The degradation of PV modules represents a significant challenge for the solar energy industry, influencing material selection, manufacturing processes, and equipment aging45. The NREL reports an average degradation rate of less than 1% per year for PV panels. However, in warmer climates and rooftop installations, degradation rates can exceed − 9.55% to −0.4% per year46. Some studies also report an average degradation rate of −0.3% per year across multiple modules47. These increased degradation rates in tropical climates, such as Malaysia’s, can significantly reduce the power output and lifespan of PV modules. This poses a challenge for the long-term reliability and efficiency of PV systems, potentially hindering the widespread adoption of solar energy, particularly in regions with harsh climatic conditions. By focusing on these areas, the solar industry can work toward enhancing the reliability and performance of PV systems, reducing degradation rates, and improving their long-term sustainability.
Comprehensive discussion
A comparative analysis was conducted on the performance of PEARL’s system, which incorporates two distinct PV technologies: Poly-crystalline (Array 1) and Mono-crystalline (Array 2). The results indicate that Array 1 consistently outperformed Array 2 across all evaluation metrics. Solar irradiation and humidity were identified as significant factors influencing the performance of these systems. The primary findings are presented in Table 5, along with descriptions from previous literature for comparison with the present study underscores notable disparities in the operational outcomes of PV systems across different geographic conditions.

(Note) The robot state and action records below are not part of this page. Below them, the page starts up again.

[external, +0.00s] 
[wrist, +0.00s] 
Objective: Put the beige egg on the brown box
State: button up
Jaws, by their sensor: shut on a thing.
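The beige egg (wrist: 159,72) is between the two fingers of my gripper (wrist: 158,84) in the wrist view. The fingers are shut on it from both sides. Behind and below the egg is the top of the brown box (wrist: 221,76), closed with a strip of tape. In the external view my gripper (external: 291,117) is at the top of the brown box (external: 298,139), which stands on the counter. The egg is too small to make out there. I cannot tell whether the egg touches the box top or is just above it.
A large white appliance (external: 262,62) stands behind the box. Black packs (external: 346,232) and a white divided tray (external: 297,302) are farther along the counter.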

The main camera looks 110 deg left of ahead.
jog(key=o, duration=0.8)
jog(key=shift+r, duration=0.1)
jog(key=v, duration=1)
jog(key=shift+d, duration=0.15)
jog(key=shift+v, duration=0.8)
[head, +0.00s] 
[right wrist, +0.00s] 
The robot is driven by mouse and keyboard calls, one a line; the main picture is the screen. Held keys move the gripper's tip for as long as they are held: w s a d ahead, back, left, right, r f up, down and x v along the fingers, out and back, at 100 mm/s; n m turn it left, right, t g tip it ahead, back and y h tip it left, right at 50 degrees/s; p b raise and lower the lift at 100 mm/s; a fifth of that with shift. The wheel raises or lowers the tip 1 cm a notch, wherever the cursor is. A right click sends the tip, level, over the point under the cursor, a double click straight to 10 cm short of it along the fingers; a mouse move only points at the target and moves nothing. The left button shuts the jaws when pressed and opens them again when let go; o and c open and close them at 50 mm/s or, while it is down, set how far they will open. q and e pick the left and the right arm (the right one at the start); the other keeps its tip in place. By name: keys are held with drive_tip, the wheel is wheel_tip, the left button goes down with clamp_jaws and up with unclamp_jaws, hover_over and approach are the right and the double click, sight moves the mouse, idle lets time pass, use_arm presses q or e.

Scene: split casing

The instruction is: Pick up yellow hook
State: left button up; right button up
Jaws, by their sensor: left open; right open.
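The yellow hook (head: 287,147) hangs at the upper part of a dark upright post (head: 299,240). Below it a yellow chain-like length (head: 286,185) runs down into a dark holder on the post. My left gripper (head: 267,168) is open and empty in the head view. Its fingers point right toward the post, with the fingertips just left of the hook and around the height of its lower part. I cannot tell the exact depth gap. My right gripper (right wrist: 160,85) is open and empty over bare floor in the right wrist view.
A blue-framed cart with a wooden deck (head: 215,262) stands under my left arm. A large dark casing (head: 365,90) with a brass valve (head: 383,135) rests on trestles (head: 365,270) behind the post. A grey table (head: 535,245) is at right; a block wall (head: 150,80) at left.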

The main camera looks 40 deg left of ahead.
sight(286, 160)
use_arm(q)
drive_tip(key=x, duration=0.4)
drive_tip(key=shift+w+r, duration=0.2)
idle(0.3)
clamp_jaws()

Systems studied by Ghazali et al.16, Saleheen et al.17, and Raghoebarsing et al.48 demonstrated higher YF, ranging from 3.68 to 3.70, in contrast to the PEARL system’s YF of 1.87. Similarly, array and system efficiencies reported in prior studies, particularly Raghoebarsing et al.48 (11.90% array efficiency, 97.20% system efficiency) and Ghazali et al.16 (12.52% array efficiency), significantly exceeded those achieved by the PEARL installation (3.07% and 1.72%, respectively). These differences can be attributed to multiple factors, including more stable solar irradiance profiles, larger system capacities, and potentially superior maintenance regimes. Furthermore, inverter efficiencies approaching or exceeding 96% were recorded in Raghoebarsing et al.48 and Luna Carlosama et al.49, whereas the PEARL system’s inverter efficiency was moderately lower at 91.08%, likely reflecting technological and operational constraints inherent to small-scale or older PV installations.

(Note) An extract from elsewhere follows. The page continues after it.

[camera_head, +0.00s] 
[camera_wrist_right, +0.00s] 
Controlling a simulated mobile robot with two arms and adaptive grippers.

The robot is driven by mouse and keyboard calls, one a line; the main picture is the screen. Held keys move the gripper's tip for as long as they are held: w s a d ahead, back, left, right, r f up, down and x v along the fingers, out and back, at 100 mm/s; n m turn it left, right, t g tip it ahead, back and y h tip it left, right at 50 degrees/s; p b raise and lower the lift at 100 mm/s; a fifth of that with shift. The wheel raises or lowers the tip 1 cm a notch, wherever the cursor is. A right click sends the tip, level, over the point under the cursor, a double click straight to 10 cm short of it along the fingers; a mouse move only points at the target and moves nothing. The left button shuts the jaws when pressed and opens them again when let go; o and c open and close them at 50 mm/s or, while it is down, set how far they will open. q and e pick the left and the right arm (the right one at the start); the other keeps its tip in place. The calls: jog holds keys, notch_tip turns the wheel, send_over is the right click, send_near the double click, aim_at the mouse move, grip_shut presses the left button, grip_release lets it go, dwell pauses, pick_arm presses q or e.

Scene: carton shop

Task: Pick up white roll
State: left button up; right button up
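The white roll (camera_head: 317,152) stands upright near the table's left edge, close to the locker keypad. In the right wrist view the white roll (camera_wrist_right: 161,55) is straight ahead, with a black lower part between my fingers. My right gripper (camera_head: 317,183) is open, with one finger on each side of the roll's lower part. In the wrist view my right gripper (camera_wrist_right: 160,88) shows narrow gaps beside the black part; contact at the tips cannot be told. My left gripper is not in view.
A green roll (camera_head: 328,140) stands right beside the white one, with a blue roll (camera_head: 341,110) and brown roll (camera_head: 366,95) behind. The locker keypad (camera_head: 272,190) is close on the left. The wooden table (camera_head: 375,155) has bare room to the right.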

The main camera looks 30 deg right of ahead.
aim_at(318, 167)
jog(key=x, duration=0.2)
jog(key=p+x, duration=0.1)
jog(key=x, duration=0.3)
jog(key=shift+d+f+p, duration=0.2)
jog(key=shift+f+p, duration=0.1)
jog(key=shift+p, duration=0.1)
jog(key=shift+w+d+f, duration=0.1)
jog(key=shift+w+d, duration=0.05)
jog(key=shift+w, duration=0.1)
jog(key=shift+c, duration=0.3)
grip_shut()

Despite the lower performance metrics in yield, efficiency, and CF (6.40% for the PEARL system), a notable strength lines in the PR. The PEARL system achieved a PR of 86.74%, outperforming many systems installed in other regions studied by de Lima et al.20, Saxene et al.22 and Sekyere et al.25, with theoretically Malaysia is more favorable in solar resources. This high PR indicates a remarkably efficient internal system operation relative to the available solar input, even under the challenging climatic conditions of Kuala Lumpur, characterized by high humidity, frequent rainfall, and heavy cloud cover during the monsoon period. The findings reveal that while absolute energy yields and efficiency indicators are important, they do not necessarily reflect the intrinsic quality or optimization of PV system performance in all environments. In this context, the PEARL system’s superior PR highlights its operational resilience, effective system integration, and minimal internal losses.
Therefore, although the PEARL system did not achieve outstanding results in conventional performance indicators, its exceptional PR firmly establishes its competitive advantage within the tropical PV sector. These results emphasize the critical need for performance evaluations to consider PR alongside absolute metrics, particularly when assessing PV system viability in regions subject to significant climatic variability. The present study thus contributes a nuanced understanding of system behavior, providing valuable insights for future deployments in similar tropical settings.